Latest update January 21st, 2025 5:15 AM
May 12, 2008 Peeping Tom
Money, they say, is the root of man’s greatest anxieties. Those without are in need of more, and those with a great deal never seem content with what they have. Money, therefore, brings its fair share of worry and stress.
However, for me, the two situations that I believe are the most stressful for any person are a broken heart and the death of a loved one.
A broken heart heals with time. The stormy emotions associated with losing out on love will, with time and sufficient patience, eventually blow away.
But the loss of a loved one — especially a child — is difficult to heal, and even with time it becomes like an oozing sore within you that corrodes at your inside.
Those who have experienced the loss of a loved one, especially a child, know what I am speaking about, for he who feels it knows it.
I felt deeply for that mother whose son was shot while coming to her rescue after robbers attacked her as she was leaving for work.
The son was only twenty years old, still very much a child in the eyes of his mother. His life had barely just begun. There was so much for him to live for, so much that will never happen in his life, all because of bandits who have absolutely no regard for human life.
I can empathize with what that mother has to endure for the rest of her life. The most difficult thing for any parent is to bury your own child. It is a parent’s worst nightmare. It is life’s greatest tribulation.
I recall people saying a lot of hurtful things when, despite losing his two daughters in a motor car accident the same day, Mr. Desmond Hoyte opted to go ahead and deliver a May Day address in Linden.
But I always empathized with Desmond on that one, because I think it was for him the most difficult situation he ever faced.
Perhaps, the only way for him to have dealt with it emotionally was to do what he did — keep going so as to have the strength to face the overwhelming task of burying his own children.
He has not been alone in that experience. For years now, many parents in Guyana have faced this emotionally draining and tormenting process of burying their children who died because of the actions of armed bandits. For years now, families have faced their greatest pain because of criminals who have no love in their hearts for their fellow man and woman.
I can never understand how a rational person can simply gun down another person who poses no threat.
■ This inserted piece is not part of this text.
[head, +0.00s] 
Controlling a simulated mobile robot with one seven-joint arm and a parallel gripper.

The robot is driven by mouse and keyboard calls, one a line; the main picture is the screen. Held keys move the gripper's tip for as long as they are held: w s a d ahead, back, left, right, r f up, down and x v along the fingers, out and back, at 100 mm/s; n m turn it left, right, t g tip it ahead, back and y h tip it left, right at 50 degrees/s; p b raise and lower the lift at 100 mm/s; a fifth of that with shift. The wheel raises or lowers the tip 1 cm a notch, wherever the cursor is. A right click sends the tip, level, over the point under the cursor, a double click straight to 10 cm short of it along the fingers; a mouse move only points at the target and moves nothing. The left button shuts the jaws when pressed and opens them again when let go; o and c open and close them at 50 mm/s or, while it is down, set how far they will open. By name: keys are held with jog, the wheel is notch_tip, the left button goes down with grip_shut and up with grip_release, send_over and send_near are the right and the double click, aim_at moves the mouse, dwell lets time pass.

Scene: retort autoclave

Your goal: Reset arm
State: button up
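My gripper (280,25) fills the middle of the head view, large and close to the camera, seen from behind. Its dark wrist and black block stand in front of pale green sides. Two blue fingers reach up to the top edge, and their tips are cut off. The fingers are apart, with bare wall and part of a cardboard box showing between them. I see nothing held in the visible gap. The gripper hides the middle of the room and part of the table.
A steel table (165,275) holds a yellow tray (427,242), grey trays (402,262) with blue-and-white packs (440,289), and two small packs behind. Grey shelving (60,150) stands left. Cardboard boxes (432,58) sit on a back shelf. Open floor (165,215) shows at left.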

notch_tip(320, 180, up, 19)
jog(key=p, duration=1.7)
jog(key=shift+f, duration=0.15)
I simply cannot understand how anyone can, without cause, take the life of another.
There has been too much violence in this country, far too much.
Unfortunately, all this violence is taking its toll on our appreciation of the value of human life. We have become inured to all the deaths taking place around us.
I recall, many years ago, when a mentally ill man went amok in Buxton and, armed with a cutlass, went on a rampage, killing about seven persons.
This incident shocked the entire nation, and for weeks it was the topic of discussion in the streets, at homes, in the markets, and in workplaces.
Since then, of course, violence has become a daily aspect of human life in Guyana.
And while we do still talk about it, it is not like before, because we have grown so accustomed to this violence that it is now treated almost as an accepted feature of daily life. It should not, but this is how we have adapted to something that individually we cannot change.
This adaptation, however, is negative. When Farouk Kalamadeen was abducted, people were initially shocked and frightened that kidnappings had returned. But when one week went by and he was not found, instead of us being really worried and deeply concerned, all manner of ill-speculation and rumours took hold. It was as if we were comforting ourselves in the knowledge that he was a victim of his own activities.
This is a rather unfortunate development in our country, and one that has arisen because Guyanese have had to find a way to adapt to the maddening levels of violence in this society.
One of the ways, unfortunately, in which we adapt is to cast innuendos about the victims. So someone is killed, and the next thing we hear is that the person was dealing with drugs or was engaged in some other underhand dealings.
Even the authorities and the Police, at times, seem to have adopted this position.
The Police have often issued releases hinting that some incidents were drug related. I am even told that recently a girl was raped in Berbice and left to lie naked on the road. I am told that she was described as a ‘lady of the night’ in an official release. I cannot believe that.
I do not care whether the person is a lady of the night, the morning, midday or afternoon. A crime has been committed on Guyanese soil and that crime has to be solved.
Casting negative aspersions and engaging in innuendos about that person is not going to absolve the obligation of the Police from finding the killers.
I would therefore urge that all Guyanese resist this temptation, whenever someone is killed or attacked, to associate that person with illicit activities.
Let us first see that person as a human being. Let us respect life. And in respecting life, let us not become inured to the killings that are taking place; because if we do, every death simply becomes another statistic rather than the loss of someone really precious.